Initialement prévu pour le 16 août, puis reporté à deux reprises, le recensement général de la population, de l’habitat, de l’agriculture et de l’élevage au Burundi, lancé par l’Institut National des Statistiques du Burundi (INSBU) à l’initiative du gouvernement burundais, n’a toujours pas débuté au 27 août. Ce recensement, dont le coût global est estimé à 75 milliards de FBu, vise à fournir des données fiables pour soutenir les projets de développement et répondre aux besoins de la population. Il sera entièrement digitalisé.
Les multiples reports et le retard accumulé jettent un doute sur la transparence et la rigueur de cette opération censée fournir des données fiables sur la population, l’agriculture et l’habitat du pays. Les témoignages d’agents recenseurs en poste dans diverses provinces du pays (Makamba, Gitega, Mwaro, Cibitoke) convergent vers un constat alarmant: les conditions de travail difficiles mettent en péril la qualité des données collectées.
Un agent de recensement de Makamba, située dans la nouvelle province de Burunga, explique : « J’ai des doutes quant aux résultats de ce recensement.
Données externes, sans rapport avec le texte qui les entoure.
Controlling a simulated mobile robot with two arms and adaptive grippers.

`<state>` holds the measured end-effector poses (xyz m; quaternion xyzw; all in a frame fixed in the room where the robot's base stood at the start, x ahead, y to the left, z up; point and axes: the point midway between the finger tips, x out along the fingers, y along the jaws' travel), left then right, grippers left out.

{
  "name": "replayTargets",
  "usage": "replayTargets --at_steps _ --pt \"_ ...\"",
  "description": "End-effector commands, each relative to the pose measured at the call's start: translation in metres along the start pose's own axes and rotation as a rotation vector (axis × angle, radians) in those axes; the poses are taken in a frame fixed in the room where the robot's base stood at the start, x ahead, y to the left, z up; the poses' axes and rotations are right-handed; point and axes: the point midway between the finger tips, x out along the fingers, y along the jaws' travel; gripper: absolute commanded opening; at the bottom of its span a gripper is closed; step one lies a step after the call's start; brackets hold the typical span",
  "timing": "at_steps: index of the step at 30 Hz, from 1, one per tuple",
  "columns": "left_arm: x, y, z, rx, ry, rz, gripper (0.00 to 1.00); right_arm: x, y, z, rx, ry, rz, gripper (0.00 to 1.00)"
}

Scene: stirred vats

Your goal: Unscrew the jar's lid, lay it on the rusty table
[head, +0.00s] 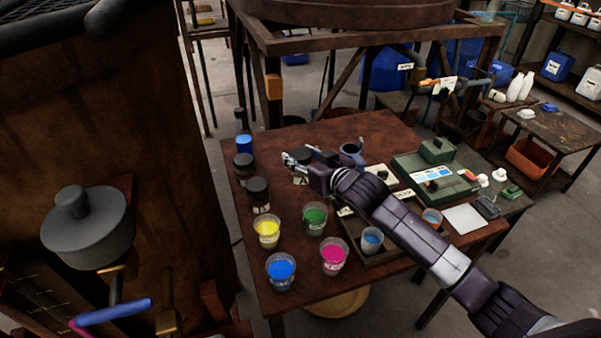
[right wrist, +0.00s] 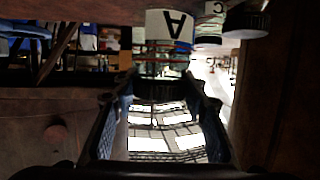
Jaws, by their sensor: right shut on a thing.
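The jar (head: 302,181), marked A, stands on the rusty table (head: 372,127), partly hidden behind my right gripper (head: 300,161). In the right wrist view, which is upside down, the jar (right wrist: 165,24) shows its white label, a blue band and clear glass. Its black lid (right wrist: 160,88) sits between the fingers of my right gripper (right wrist: 162,98), which is shut on it. The lid appears to be at the jar's mouth; I cannot tell how tightly it is screwed. My left gripper is not in view.
Dark-lidded jars (head: 258,190) stand at the table's left edge. Cups of yellow (head: 267,232), green (head: 315,217), blue (head: 281,270) and pink (head: 333,256) paint stand in front. A mug (head: 351,156) and a green case (head: 436,178) are to the right. The table's back is clear.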

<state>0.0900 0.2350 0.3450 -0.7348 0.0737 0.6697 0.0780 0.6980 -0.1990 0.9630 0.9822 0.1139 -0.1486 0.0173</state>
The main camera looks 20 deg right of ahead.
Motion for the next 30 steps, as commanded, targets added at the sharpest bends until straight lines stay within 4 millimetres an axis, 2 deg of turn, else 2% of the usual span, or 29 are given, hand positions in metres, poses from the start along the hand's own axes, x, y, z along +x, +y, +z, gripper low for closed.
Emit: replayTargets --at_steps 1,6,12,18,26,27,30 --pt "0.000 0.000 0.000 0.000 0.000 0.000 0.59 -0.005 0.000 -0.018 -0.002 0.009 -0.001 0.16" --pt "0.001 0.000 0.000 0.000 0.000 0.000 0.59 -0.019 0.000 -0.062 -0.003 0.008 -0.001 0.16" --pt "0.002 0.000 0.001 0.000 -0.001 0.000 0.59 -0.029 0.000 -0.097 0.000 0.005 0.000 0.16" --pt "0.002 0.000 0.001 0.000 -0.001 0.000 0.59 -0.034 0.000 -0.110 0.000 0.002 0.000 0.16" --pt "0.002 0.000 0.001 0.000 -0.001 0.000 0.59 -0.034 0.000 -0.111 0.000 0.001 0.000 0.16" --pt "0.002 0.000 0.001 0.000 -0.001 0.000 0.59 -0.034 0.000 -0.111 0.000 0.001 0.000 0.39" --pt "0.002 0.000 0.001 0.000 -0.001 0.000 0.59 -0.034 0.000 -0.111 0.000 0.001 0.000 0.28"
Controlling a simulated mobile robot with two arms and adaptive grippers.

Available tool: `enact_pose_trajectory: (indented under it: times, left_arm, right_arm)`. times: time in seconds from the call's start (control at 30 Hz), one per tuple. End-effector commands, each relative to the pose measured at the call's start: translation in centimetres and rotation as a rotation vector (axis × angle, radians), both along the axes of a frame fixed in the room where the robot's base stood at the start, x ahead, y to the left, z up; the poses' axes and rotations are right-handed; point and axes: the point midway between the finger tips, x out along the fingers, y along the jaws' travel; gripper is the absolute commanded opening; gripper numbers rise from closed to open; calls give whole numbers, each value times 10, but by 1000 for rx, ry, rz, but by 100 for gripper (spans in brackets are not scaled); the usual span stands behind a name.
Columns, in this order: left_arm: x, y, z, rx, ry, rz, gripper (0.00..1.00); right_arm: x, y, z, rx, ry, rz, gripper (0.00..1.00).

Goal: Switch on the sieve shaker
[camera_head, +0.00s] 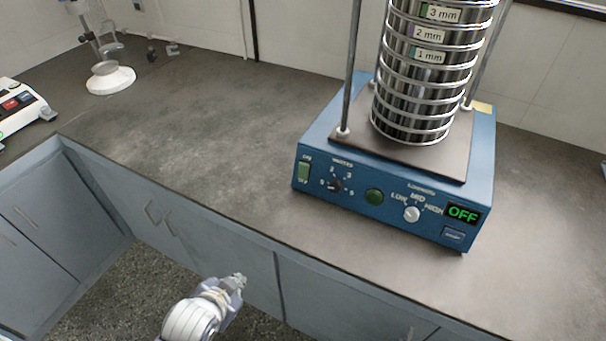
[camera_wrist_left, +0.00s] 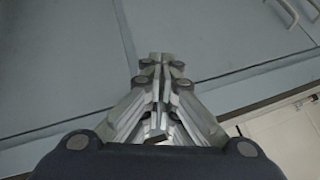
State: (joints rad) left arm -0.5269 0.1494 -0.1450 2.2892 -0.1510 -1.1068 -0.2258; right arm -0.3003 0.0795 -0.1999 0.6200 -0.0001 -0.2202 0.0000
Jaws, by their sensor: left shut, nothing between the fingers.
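The sieve shaker (camera_head: 391,205) is a blue box on the worktop, with a stack of round metal sieves (camera_head: 420,75) on its top plate. Its front panel has a green rocker switch (camera_head: 304,171) at the left, a minutes dial (camera_head: 335,186), a round green button (camera_head: 374,196), an amplitude knob (camera_head: 411,214) and a display (camera_head: 463,213) reading OFF in green. My left gripper (camera_head: 238,280) is in front of the cabinets, below and left of the shaker, touching nothing. In the left wrist view its fingers (camera_wrist_left: 161,62) are closed together and empty. My right gripper is not in view.
The dark worktop (camera_head: 200,130) is clear to the left of the shaker. A white-based stand (camera_head: 110,79) and a white device with coloured buttons (camera_head: 20,108) are at the far left. Blue-grey cabinets (camera_head: 225,262) with handles run below the worktop's front edge.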

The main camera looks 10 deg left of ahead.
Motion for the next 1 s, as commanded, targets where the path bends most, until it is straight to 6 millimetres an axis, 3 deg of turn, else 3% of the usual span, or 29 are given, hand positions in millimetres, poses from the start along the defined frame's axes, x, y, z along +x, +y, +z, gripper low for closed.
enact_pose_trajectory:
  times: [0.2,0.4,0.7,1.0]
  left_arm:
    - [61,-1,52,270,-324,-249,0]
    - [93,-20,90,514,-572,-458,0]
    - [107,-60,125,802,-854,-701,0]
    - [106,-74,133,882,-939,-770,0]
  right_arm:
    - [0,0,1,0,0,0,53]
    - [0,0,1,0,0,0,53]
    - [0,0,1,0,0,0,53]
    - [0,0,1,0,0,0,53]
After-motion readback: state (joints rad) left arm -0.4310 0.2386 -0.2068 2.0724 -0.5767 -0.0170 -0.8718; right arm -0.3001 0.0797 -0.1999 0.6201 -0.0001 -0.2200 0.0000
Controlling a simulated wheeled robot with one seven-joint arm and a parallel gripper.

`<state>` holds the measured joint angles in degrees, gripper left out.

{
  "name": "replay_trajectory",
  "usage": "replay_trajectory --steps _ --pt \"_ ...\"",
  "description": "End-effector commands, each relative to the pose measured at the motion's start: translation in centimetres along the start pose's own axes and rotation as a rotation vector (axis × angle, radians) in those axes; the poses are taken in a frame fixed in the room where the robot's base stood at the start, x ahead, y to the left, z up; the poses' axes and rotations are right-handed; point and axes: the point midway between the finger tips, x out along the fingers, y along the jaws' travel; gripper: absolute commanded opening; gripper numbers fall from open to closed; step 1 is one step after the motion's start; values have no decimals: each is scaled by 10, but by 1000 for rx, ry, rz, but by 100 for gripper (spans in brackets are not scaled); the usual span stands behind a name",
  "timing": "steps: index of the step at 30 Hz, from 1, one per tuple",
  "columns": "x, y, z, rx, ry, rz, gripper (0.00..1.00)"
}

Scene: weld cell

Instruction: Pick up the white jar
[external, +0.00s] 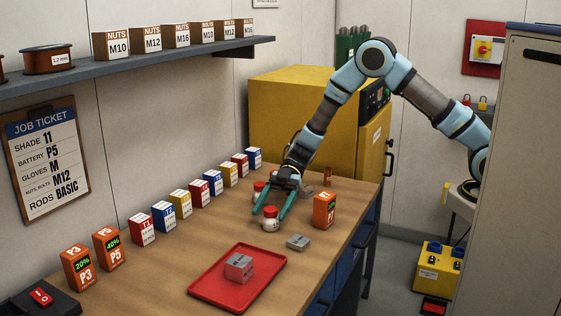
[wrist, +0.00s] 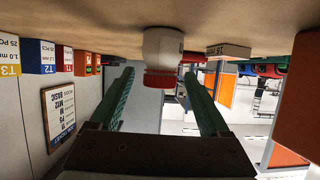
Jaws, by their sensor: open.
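A white jar (external: 270,225) with a red lid stands upright on the wooden bench, near its middle. In the wrist view, which shows the bench at the top, the white jar (wrist: 163,45) appears between the fingertips of my gripper (wrist: 159,72), with clear gaps on both sides. Another red-lidded jar (external: 259,187) stands behind, partly hidden by my gripper.
A red tray (external: 207,293) holding a grey box (external: 239,266) lies in front. A small grey box (external: 297,242) and an orange battery (external: 324,210) stand to the right. A row of coloured cartons (external: 198,188) lines the left side. A yellow cabinet (external: 290,110) stands behind.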

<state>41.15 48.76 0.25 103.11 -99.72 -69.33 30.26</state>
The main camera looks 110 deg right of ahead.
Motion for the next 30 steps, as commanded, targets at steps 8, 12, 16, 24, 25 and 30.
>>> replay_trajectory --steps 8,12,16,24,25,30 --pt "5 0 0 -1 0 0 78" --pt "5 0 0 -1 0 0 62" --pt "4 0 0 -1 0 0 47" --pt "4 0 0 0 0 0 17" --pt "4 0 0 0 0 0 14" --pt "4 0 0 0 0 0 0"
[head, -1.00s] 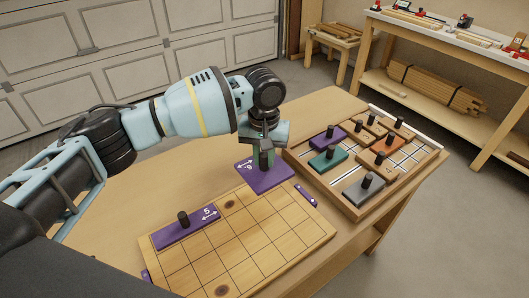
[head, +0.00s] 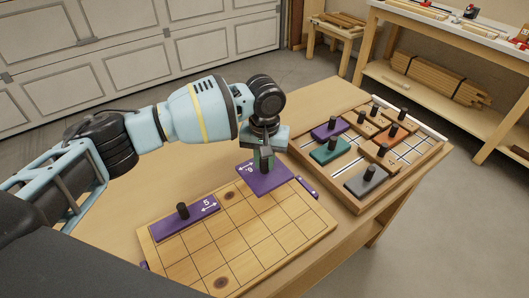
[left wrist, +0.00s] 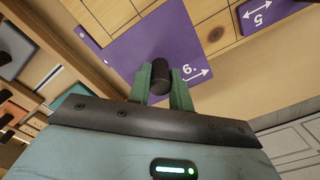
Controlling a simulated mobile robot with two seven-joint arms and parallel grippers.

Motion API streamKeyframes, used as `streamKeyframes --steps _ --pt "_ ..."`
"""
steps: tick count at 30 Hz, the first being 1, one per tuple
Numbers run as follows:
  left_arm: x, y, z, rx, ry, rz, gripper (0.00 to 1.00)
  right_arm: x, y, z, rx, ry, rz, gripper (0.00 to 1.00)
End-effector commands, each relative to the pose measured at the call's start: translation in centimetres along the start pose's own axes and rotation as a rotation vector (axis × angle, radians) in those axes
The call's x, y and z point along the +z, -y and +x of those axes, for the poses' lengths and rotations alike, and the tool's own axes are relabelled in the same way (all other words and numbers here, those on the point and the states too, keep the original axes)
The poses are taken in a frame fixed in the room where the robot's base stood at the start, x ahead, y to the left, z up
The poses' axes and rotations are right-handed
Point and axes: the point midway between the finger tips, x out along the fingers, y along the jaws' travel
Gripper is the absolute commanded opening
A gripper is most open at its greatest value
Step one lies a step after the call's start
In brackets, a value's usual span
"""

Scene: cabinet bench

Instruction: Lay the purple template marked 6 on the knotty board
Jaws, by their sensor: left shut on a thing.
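The purple template marked 6 (head: 259,184) hangs level at the far corner of the knotty board (head: 198,268), covering part of its grid. I cannot tell whether it touches the board. My left gripper (head: 265,160) is shut on its dark knob. In the left wrist view the green fingers (left wrist: 164,88) hold the knob, and the template (left wrist: 130,50) overlaps the board's grid (left wrist: 212,14). A purple template marked 5 (head: 182,222) lies on the board's far left part. My right gripper is not in view.
A wooden tray (head: 357,207) to the right holds several knobbed pieces: purple, teal (head: 330,150), orange, grey and wooden. Small purple strips (head: 307,187) sit at the board's edges. The bench (head: 130,218) left of the board is clear.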

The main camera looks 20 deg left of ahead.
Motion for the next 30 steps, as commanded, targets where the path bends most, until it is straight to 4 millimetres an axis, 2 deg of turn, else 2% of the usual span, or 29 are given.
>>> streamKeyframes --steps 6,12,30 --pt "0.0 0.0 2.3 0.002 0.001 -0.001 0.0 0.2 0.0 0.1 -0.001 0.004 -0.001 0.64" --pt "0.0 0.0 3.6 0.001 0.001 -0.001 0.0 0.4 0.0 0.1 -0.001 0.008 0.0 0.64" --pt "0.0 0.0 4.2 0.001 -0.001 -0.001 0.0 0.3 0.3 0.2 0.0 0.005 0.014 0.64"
Il est inconcevable qu’un agent recenseur doive parcourir des distances aussi importantes, entre Kibago et Kayogoro, ou entre Nyanza-Lac et Mabanda, avec un budget dérisoire de 10 000 FBu pour couvrir ses frais de restauration et d’hébergement. Cette disparité entre les tâches à accomplir et les moyens alloués rend la mission extrêmement difficile et compromet sérieusement la qualité des données collectées. »
Les critiques sont nombreuses. « Nous ne recevons ni quoi manger ni où dormir, chacun se débrouille. Après avoir signé le contrat, ils nous ont promis une avance de 220 mille sur nos comptes, mais nous n’avons reçu aucun billet, même les 10 mille de frais de déplacement », déplore un autre agent recenseur.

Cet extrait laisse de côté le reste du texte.